İşte Fenerli avukatlar bunu yapıyor

İbrahim Hacıosmanoğlu, şike davasında Sadri Şener’in kulüp kasasından yüksek bedellerle, şike mahkemesinde kendini savunan avukatlara para aktardığı gerekçesi ile suç duyurusunda bulundu.
Şener ilk ifadesini verdiğinde ben de mahkeme salonundaydım.
Trabzon’da evinde sanık sandalyesinde O’nu gördüğümde içim cız etti cız.
Böyle hareketlere gerek yok diye ertesi gün yorum yazdım. Şimdi, Şener o davadan beraat etti.

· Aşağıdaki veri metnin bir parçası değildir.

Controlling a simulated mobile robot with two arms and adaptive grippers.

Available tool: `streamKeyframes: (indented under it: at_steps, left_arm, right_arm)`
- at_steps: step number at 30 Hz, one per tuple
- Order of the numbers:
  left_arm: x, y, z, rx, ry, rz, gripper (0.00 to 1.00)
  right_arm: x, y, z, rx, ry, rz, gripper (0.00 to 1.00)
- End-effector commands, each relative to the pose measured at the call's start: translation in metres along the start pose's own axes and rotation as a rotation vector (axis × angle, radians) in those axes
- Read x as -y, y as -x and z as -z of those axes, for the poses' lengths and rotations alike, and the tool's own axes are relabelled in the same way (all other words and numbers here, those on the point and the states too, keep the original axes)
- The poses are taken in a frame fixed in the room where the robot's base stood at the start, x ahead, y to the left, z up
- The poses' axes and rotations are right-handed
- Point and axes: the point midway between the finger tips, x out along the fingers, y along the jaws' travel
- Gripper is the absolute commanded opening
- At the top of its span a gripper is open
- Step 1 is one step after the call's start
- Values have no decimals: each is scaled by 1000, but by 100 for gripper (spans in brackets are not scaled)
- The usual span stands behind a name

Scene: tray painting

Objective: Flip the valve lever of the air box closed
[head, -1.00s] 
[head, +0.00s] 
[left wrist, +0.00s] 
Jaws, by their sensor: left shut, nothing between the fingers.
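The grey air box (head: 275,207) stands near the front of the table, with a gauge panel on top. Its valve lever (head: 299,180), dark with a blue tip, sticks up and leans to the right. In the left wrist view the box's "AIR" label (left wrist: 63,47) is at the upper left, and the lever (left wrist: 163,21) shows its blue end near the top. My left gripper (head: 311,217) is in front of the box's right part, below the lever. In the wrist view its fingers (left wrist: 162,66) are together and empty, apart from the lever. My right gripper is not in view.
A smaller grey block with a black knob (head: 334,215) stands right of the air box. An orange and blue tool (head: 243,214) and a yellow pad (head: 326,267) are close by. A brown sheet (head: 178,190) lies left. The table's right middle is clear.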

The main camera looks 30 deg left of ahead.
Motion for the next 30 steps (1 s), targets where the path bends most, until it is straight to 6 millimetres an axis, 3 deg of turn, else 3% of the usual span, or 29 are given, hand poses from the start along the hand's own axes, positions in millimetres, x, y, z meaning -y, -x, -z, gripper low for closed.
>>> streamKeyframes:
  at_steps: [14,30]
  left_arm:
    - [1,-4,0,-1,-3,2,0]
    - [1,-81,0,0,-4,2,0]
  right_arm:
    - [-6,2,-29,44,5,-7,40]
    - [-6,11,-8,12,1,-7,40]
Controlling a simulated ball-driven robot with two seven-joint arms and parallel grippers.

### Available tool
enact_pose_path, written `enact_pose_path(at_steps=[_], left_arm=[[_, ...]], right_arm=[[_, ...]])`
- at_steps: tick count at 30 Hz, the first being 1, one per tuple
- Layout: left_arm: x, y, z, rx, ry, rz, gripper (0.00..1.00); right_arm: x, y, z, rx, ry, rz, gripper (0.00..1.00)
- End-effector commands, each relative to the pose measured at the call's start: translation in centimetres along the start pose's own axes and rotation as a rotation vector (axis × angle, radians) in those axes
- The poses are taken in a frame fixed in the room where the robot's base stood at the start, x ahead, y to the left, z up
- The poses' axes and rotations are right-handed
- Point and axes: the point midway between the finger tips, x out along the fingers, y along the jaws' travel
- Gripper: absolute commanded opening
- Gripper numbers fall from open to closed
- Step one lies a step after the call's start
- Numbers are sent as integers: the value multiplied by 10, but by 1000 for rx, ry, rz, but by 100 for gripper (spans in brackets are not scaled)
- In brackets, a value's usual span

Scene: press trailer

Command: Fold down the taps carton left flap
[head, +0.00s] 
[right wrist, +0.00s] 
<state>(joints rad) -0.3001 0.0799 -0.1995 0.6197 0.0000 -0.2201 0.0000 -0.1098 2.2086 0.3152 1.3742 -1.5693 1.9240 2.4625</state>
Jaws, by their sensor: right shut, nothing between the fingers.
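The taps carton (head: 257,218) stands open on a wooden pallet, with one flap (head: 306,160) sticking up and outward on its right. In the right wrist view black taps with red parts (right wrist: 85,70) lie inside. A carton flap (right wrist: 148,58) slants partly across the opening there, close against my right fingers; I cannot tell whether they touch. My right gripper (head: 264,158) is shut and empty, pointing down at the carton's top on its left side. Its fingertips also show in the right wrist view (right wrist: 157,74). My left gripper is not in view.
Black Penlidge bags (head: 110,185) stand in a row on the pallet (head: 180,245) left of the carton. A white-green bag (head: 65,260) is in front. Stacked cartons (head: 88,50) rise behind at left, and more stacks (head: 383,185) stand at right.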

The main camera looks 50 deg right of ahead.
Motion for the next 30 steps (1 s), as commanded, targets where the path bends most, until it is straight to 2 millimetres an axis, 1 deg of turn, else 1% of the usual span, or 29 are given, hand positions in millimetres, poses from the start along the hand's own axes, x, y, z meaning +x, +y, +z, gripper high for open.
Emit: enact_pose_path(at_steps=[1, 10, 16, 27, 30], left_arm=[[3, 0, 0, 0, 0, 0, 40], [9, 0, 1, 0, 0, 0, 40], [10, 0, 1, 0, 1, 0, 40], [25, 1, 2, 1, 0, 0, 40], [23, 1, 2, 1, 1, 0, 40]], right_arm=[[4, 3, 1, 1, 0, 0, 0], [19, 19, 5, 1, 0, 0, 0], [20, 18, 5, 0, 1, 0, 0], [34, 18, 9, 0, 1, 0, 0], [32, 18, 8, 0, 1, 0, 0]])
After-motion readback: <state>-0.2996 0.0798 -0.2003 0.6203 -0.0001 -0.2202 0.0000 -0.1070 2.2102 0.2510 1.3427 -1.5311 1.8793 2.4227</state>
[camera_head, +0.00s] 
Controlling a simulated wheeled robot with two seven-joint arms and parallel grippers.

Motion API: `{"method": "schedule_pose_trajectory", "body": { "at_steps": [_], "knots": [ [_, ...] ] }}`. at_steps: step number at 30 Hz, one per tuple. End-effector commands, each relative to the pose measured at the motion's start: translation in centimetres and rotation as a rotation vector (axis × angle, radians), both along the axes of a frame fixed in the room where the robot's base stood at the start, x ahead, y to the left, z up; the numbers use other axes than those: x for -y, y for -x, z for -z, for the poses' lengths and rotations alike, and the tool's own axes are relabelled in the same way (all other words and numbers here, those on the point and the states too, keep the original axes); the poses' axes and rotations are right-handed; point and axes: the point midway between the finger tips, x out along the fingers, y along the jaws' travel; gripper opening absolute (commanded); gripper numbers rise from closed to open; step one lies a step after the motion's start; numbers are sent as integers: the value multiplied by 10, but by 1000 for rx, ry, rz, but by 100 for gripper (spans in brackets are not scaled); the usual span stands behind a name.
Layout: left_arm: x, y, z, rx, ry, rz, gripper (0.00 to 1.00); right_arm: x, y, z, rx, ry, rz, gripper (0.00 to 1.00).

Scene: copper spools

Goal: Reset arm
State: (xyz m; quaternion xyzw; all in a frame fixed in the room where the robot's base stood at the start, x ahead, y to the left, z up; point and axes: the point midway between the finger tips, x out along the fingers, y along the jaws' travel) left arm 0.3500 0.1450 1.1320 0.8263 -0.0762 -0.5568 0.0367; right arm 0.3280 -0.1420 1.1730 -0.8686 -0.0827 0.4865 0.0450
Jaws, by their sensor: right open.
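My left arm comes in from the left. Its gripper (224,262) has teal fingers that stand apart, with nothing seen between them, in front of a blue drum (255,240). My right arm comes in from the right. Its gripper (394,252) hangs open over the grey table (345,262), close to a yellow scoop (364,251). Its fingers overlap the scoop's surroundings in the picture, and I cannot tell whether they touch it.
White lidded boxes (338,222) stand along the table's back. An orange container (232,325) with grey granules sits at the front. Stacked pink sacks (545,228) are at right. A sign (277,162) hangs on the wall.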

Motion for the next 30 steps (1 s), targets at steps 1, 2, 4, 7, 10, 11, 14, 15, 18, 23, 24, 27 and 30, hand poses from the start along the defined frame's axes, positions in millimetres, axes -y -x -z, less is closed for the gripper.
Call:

Davının ilginç seyrinde ne vardı biliyor musunuz? Şikenin reytingi değil gerçek avukatları Fenerliler mahkemeye geldi müdahil olmak istedi.
Görüyorsunuz değil mi nasıl mahkemeleri takip ediyorlar. Gelip Trabzon’a müdahil oluyorlar. Bunlar böyle. Helal olsun. Şikenin reyting avukatı değil de onun için. Dava adamları. Haklı haksız.


***

O tokat…!

Aziz Yıldırım’ın o tokadı;
-Şikeci olduğunun
-Karşısındakinin bir anlık zaafını kahpece değerlendiren bir kişilikte bulunduğunu
-Pusu kurmak en önemli özelliğinden biri olduğunu
Kanıtladı.

+++

Aziz Yıldırım’ın o tokadı;
-Zavallı bir ruha sahip olduğunu
-Aslında korkak ve ürkek bir yapıya sahip bulunduğunu
Kanıtladı.

+++

Aziz Yıldırım’ın o tokadı;
-Gerçek yüzünü ortaya koydu
-Hak hukuk ve adaletin onun için bir anlam taşımadığını
Kanıtladı.

+++

Ve Aziz Yıldırım’ın o tokadı;
-Bir kenara yazıldı.
-Kanun koyucunun konu ile ilgili ne yapacağı anlamında; Not edildi.

***

Yaz abi yaz, kul hakkı yediler..!
 
Bir kamu kuruluşunda ağır iş makinesi operatörü olarak çalışıyordu.
Dün yolumu kesti. “Yüreğin yetiyorsa yaz abi” dedi.
Yürek meselesi olunca gaza geldik, anlat;  yazacağız dedik.
İsmi bende saklı okurumuz, ağır iş makinesi operatörü olarak çalıştığı kurumda çeşitli yan ödemeleri ile birlikte (yıpranma pirimi, arazi tazminatı, şantiye zammı ve vardiya ek ödentisi) aylık ortalama 4 bin 300 lira eline geçerken, Ortahisar belediyesinden havuza düşüp, tarım il müdürlüğüne gönderiliyor.
İlgili müdürlük bende senin pozisyonun yok diyerek, ödemelerindeki bütün yan istihkakları kesiyor.
Maaşı, bir anda 3 bin 100 liraya düşüyor.
Ondan sonra da, Ak Parti niye referandumda beklediğini alamadı deniyor.
Birileri, belediyelerde yeni yapılaşmalarda aldığı kıyak kadrolarla ayda, 5 ile 8 bin lira arasında maaş alıyor, birilerinin aldığı 4 bin küsür liralık maaşı 3 bin liraya iniyor.
Burada kul hakkı var mı yok mu?
Taktir okurlarımın.
Yüreğin yetiyorsa yaz diyen okurum... Ben yazdım şimdi senin yüreğin yetiyorsa, ver ilgili kurumu mahkemeye hakkını ara.